**Short task:**
Of the material below, the lines to be retyped are those from the line containing "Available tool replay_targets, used" through the line containing "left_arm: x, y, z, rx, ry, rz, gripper", inclusive; reproduce them exactly.

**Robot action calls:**
__________________________________________________

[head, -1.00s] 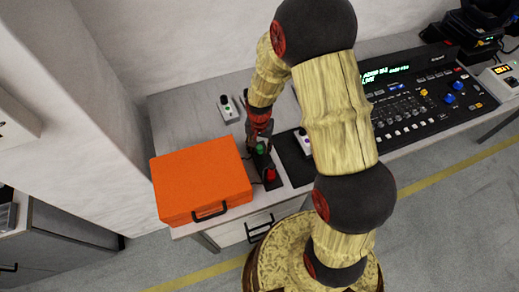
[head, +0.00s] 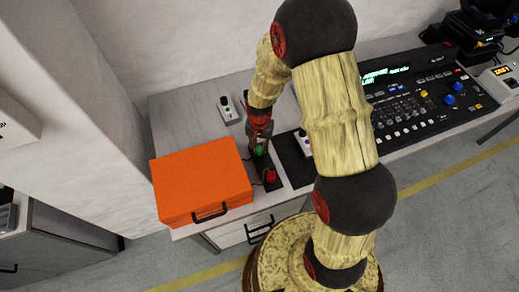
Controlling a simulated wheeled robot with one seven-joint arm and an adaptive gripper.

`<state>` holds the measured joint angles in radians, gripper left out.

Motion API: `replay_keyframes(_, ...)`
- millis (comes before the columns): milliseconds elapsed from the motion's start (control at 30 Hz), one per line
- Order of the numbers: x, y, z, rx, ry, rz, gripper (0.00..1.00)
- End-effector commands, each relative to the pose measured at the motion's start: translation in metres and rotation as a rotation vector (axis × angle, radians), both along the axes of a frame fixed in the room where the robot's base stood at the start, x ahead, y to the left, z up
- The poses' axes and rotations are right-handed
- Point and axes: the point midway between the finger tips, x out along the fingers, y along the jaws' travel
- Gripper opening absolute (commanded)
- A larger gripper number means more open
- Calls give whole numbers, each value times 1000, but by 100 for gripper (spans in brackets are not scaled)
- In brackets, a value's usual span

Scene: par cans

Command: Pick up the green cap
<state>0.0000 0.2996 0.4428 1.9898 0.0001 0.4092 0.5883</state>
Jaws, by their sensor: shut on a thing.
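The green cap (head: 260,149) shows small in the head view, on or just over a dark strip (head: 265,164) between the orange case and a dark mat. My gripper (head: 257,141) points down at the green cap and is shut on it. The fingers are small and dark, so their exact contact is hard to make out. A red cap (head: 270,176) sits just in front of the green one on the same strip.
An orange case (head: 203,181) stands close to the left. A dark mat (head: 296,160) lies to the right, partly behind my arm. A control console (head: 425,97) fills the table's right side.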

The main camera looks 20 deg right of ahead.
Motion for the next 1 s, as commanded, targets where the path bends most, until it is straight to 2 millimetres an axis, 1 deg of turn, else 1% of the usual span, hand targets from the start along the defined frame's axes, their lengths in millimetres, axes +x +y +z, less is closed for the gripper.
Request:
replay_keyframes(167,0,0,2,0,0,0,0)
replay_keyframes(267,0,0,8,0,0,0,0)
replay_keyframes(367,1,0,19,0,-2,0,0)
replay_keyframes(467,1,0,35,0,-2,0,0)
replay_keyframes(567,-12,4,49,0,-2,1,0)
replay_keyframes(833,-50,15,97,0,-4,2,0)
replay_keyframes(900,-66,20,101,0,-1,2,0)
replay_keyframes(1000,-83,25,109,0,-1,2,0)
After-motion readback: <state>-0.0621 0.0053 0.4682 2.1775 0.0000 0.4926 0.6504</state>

__________________________________________________

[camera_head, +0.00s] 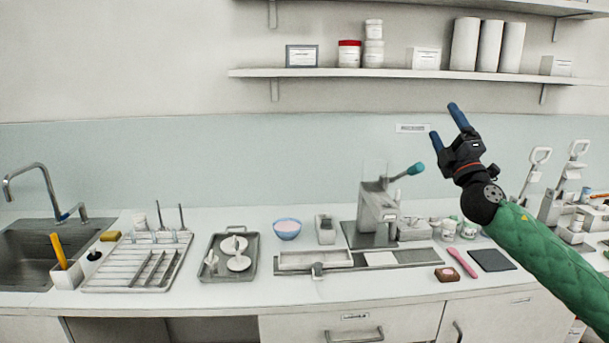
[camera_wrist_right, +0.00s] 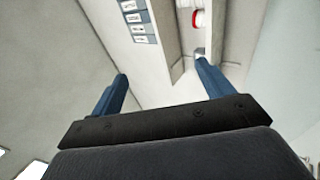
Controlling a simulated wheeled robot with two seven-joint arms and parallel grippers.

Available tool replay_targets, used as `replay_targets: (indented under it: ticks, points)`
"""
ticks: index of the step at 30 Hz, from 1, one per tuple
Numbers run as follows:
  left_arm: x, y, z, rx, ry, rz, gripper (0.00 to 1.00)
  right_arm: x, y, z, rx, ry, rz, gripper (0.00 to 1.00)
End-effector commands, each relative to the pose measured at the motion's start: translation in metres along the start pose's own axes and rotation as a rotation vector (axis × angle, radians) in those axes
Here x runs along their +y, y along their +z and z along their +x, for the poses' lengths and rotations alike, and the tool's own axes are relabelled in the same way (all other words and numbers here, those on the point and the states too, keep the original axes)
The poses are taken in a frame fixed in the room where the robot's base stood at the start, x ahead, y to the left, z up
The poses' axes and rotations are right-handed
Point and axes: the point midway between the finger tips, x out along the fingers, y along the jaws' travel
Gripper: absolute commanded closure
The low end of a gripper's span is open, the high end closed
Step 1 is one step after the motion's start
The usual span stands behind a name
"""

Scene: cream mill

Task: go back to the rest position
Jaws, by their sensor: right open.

__________________________________________________

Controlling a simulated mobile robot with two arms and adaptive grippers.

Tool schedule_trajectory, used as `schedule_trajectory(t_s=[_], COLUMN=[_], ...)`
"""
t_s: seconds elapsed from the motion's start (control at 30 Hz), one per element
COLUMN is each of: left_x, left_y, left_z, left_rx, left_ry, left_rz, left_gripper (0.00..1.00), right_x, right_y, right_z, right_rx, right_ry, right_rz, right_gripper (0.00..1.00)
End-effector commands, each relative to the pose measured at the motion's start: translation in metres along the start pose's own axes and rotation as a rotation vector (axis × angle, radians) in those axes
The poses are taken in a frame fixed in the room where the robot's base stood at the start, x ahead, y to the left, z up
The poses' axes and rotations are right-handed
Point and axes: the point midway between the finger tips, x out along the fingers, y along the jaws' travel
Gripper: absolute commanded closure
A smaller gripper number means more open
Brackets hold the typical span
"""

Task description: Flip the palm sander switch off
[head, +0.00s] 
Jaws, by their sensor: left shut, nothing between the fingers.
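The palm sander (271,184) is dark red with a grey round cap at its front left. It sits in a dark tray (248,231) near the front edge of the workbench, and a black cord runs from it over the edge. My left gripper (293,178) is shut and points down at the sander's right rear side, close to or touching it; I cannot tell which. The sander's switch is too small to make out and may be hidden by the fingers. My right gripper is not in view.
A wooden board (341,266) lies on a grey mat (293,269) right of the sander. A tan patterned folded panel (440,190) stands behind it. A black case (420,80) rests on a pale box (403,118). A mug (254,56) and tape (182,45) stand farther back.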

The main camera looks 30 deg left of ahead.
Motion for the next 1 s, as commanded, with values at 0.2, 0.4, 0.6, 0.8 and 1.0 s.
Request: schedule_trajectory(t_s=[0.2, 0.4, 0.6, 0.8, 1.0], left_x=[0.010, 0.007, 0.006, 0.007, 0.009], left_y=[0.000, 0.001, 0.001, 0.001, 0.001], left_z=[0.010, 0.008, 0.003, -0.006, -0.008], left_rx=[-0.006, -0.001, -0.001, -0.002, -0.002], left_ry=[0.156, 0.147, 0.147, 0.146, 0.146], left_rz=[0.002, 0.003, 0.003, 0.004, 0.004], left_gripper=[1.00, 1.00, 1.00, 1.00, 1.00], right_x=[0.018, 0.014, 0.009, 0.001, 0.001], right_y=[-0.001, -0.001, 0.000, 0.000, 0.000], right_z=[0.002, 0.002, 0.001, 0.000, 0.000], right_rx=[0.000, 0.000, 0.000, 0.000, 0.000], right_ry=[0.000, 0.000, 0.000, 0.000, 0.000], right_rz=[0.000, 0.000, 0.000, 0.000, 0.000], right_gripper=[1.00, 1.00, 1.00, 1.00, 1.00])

__________________________________________________

**Exercise output:**
Available tool replay_targets, used as `replay_targets: (indented under it: ticks, points)`
"""
ticks: index of the step at 30 Hz, from 1, one per tuple
Numbers run as follows:
  left_arm: x, y, z, rx, ry, rz, gripper (0.00 to 1.00)

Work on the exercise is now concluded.